Sermon given on 7 June 2020 by The Rev. Jon Roberts

Calvary Episcopal Church, Indian Rocks Beach, Florida

The Trinity by Peter Paul Reubens, 1605

Don’t just be a child of God;

Behave like a child of God.[1]

A bishop is at a parish for Confirmation and decides that in his homily
he will quiz the teenagers he is supposed to be confirming. So he asks them, “who can tell me what the Trinity is?” They all look at their shoes,
in that way that teenagers do. So he calls on one young man who mumbles a reply, in that way that teenagers do. The bishop says, “I’m sorry, I didn’t understand that.” The boy sighs, in that way that teenagers do, and replies, only slightly louder, “Father, Son, and Holy Spirit.” The bishop, wanting the boy to speak up so everyone can hear him, says, “I’m sorry, I still didn’t understand.” And the boy, rolling his eyes,
in that way that teenagers do, says loudly and clearly, “You’re not supposed to understand it. It’s a mystery.”[2]

How many of us have been asked by a friend, “What is the Trinity?” How many of us have been willing to strike up a conversation with friends, about the subject? The Trinity is certainly mysterious, making us want to look down at our shoes rather than to articulate what it is. Sometimes we like to complicate it and show our mastery over it. For example, in seminary some of the first year students were quite impressed with themselves when they learned big words, and wanting to impress others. One word that was used often was the word “Ontology.” Its use became quite popular by those who wanted to sound really smart. When in doubt about the dominion of the Father, the passion of the Son or the ethereal movement of the Spirit, they would simply say it was ontological. Ontology is the study of “being” or the “essence” of an object or even a subject. The Greeks enjoyed talking about the essence of things all the time to rationalize what could not be explained scientifically or otherwise. Shakespeare coined the phrase, “To be or not to be. That is the question.” In the 80’s and the 90’s you may recall a commercial that had a chorus singing this slogan, “Be, all that you can be. Find you future, in the Army.” Apparently it important for us humans to to understand our being. It gets complicated however because it gets caught up with what we do with our being. It gets changed from past to present to future.

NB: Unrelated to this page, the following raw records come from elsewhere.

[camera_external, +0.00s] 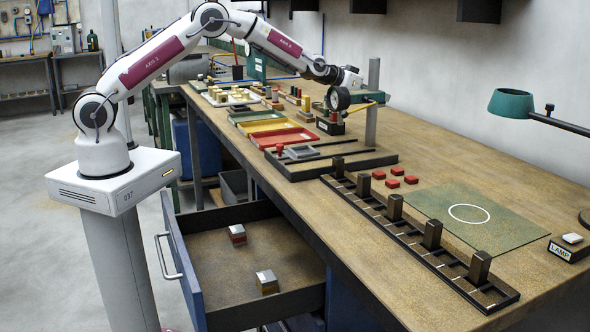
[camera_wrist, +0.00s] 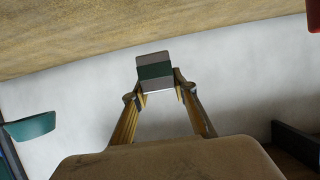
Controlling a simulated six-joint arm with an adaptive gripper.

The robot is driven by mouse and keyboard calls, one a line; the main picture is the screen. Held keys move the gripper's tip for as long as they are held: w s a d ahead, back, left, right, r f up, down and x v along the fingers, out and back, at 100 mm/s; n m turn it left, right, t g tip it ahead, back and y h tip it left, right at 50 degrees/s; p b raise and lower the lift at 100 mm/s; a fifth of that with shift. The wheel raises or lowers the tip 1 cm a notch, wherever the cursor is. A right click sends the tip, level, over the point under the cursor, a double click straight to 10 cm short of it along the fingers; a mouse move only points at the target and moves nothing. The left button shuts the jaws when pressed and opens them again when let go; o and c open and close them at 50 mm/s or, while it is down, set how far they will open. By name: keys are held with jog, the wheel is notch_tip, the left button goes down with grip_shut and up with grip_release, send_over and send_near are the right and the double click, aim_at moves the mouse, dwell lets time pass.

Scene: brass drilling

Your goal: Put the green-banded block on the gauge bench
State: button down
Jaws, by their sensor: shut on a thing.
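In the wrist view, my gripper (camera_wrist: 158,92) is shut on a grey block with a dark green band (camera_wrist: 154,71), held between its two yellow fingers. The block is clear of any surface there. In the external view, my gripper (camera_external: 380,97) is raised over the workbench, beside a tall grey post, with its fingers pointing right. The block is too small to make out clearly there. I cannot tell which surface is the gauge bench.
The grey post (camera_external: 373,75) stands close to my gripper. Red, yellow and green trays (camera_external: 285,138) lie left of it. A black rack with upright blocks (camera_external: 433,236) and a green mat (camera_external: 480,222) are nearer. An open drawer (camera_external: 215,272) holds two banded blocks. A lamp (camera_external: 512,103) overhangs the right.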

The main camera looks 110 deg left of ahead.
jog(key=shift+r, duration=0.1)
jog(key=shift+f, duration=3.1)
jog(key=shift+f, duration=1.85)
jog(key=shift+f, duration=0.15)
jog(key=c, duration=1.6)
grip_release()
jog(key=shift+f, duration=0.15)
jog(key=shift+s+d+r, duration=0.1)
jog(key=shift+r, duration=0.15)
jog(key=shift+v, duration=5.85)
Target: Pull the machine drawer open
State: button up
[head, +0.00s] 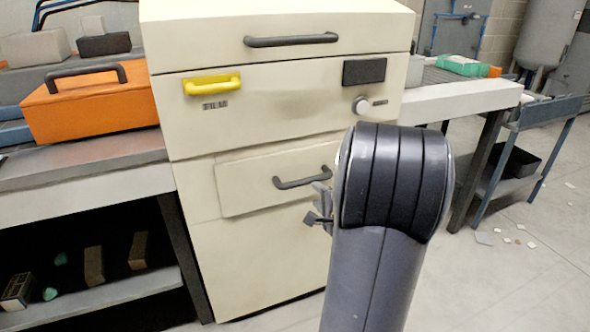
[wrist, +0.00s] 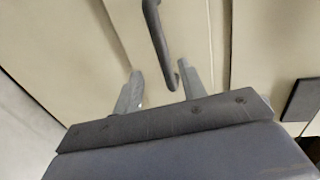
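The cream machine (head: 250,110) stands in the middle of the head view. My gripper (head: 319,203) is just right of and below this handle, partly hidden behind my arm. In the wrist view my gripper (wrist: 161,80) is open, its two fingers spread. The handle also shows there (wrist: 158,42); its near end lies between the fingertips, closer to the right one. I see no grip on it, and cannot tell whether it touches a finger.
The machine also has a dark top handle (head: 291,40), a yellow handle (head: 212,85), a knob (head: 361,105) and a dark panel (head: 364,71). A bench with an orange case (head: 90,105) stands left. A pale table (head: 455,100) stands right. Floor at the right has small scraps.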

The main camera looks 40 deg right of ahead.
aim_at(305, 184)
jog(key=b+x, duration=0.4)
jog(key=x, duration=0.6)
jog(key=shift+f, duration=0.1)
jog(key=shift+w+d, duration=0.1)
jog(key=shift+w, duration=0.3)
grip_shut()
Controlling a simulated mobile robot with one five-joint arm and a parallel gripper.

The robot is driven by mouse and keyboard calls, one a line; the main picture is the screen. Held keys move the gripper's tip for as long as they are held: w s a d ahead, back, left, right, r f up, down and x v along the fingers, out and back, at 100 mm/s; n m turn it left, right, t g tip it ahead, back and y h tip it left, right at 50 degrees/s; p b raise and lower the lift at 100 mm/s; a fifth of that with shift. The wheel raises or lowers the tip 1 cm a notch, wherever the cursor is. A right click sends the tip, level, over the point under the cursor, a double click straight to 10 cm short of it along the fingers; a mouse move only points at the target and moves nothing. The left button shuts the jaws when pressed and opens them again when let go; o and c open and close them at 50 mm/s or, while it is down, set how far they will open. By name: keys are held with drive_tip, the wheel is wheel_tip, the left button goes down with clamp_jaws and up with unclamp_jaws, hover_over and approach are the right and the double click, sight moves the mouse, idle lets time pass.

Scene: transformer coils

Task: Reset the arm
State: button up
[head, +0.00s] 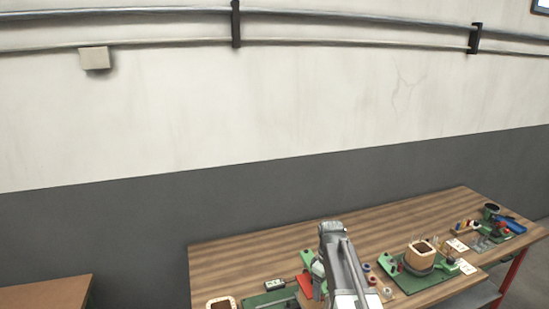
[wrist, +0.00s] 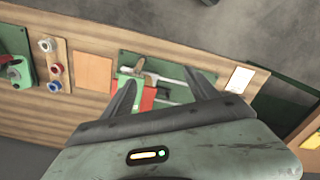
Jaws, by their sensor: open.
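My arm (head: 340,262) reaches up over the front of the wooden workbench (head: 232,257) in the head view, and its own links hide the gripper there. In the wrist view my gripper (wrist: 162,78) has its two dark fingers spread apart with nothing held between them. Beyond and below the fingers lies a green mat (wrist: 188,68) with a metal tool, a green part and a red part (wrist: 148,98) on it. The fingers cover part of these. Whether they touch anything is not clear.
A coil (head: 422,250) stands on a green fixture right of my arm. Another coil (head: 221,303) is at the bench's front left. Small spools (wrist: 53,68) and a flat tan pad (wrist: 93,72) lie left in the wrist view. The bench's back left is clear.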

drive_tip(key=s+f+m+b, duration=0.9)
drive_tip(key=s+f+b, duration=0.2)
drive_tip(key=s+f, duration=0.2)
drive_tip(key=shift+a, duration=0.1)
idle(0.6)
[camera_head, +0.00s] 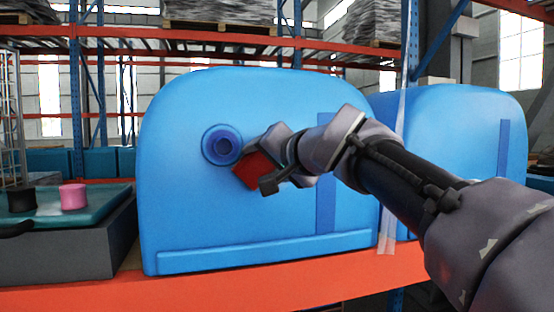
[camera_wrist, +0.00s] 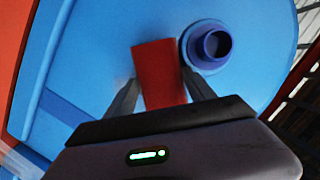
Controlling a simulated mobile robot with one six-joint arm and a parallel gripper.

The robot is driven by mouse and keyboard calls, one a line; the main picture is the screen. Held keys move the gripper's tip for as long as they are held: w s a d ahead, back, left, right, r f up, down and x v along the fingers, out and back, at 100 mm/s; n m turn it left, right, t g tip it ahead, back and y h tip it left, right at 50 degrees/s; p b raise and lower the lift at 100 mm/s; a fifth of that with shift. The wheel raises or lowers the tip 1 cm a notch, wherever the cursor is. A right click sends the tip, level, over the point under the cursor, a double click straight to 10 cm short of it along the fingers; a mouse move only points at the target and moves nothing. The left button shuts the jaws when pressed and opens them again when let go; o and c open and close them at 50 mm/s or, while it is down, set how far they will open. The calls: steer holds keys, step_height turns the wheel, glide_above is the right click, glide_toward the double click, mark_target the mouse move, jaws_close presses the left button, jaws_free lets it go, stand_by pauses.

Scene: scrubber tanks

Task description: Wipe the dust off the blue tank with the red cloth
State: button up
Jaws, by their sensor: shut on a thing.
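A large blue tank (camera_head: 200,190) fills the middle of the head view and stands on an orange shelf beam. It has a round dark blue port (camera_head: 222,145) on its front face. My gripper (camera_head: 258,170) is at the tank's front, just right of and below the port. It is shut on the red cloth (camera_head: 253,171). In the wrist view the red cloth (camera_wrist: 158,72) sticks out between the two fingers, beside the port (camera_wrist: 212,46). The cloth is close to the tank face; I cannot tell whether it touches. I cannot make out dust on the visible surface.
A second blue tank (camera_head: 462,140) stands to the right, partly behind my arm. At the left is a grey box (camera_head: 70,245) with a teal tray (camera_head: 100,205) holding a black object (camera_head: 22,200) and a pink one (camera_head: 74,196). The orange shelf beam (camera_head: 230,290) runs along the front.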

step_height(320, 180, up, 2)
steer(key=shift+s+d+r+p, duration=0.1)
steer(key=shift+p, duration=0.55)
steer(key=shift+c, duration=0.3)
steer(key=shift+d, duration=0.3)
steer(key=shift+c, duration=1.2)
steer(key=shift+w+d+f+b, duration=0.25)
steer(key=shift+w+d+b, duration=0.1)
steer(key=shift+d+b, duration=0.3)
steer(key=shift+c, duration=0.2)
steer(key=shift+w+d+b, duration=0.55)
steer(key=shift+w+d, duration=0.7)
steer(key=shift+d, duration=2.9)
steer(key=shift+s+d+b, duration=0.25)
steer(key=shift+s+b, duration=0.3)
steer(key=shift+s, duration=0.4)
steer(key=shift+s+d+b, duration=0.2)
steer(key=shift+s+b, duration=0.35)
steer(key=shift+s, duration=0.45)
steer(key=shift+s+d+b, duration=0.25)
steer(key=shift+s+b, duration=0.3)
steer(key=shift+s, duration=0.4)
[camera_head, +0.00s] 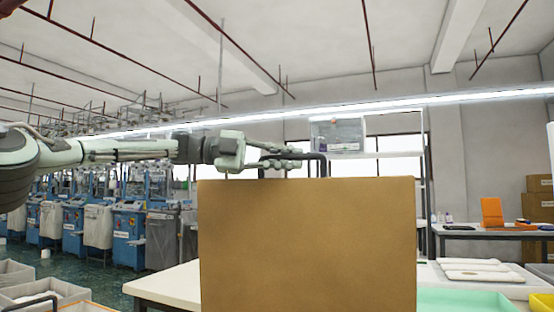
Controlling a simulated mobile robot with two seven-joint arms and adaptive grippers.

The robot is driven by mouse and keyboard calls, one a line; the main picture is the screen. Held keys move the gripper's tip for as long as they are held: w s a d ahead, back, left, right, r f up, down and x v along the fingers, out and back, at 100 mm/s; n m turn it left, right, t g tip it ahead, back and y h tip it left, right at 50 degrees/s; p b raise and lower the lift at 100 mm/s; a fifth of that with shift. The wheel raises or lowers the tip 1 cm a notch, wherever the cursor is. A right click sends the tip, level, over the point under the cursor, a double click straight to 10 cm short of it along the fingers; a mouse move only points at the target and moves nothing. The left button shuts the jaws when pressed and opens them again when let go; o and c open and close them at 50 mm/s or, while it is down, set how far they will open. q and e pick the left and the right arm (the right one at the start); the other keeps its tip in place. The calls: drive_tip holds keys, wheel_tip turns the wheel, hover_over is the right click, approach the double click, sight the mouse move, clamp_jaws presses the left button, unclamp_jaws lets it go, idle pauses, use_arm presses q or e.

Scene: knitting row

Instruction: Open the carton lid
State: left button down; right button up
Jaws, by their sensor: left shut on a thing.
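A large plain brown carton panel (307,245) fills the lower middle of the head view. I cannot tell whether it is the raised lid or a side wall; the carton's inside is hidden. A black bent handle (321,164) stands at the panel's top edge. My left arm comes in from the left at about level height. My left gripper (283,160) is just above the panel's top edge, with its fingers shut on the black handle. The exact contact is small and partly hidden. My right gripper is out of view.
A pale table (165,287) shows left of the carton. Pale bins (45,292) stand at lower left, before blue machines (130,235). A green mat (465,301) and white pieces (475,268) lie at right. A clear box (338,135) sits on a rack behind.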

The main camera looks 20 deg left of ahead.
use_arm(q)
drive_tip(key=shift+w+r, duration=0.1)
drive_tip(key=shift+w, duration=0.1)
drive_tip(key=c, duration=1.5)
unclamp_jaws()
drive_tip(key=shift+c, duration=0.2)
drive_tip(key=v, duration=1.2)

It is interesting when around a gathering of men they are more interested in the functional aspect of being. They always ask the question, “What do you do? Interests are mainly in career pursuits and occupations. It is also interesting when around a gathering of women, they are more interested in who you relate. They always want to know who you know and things about your family. Together they are fashioned, but quite different in their own being, wouldn’t you say? So there is this ontological, essence of who we are by what we do, or how we behave and who we relate. This is precisely how God made us. Let’s now return to the question of our learning today, “What is the Trinity?” They have a being. They are Father, Son and Holy Spirit. They also have behavior. You may hear a priest open a sermon with the prayer calling up, “The God who creates, redeems and sustains us.” All of this in the time that encapsulates all of creation. This explains how they interact with one another and what they are intended to do together. Their behavior is around their union and symbiotic approach to complimenting the other.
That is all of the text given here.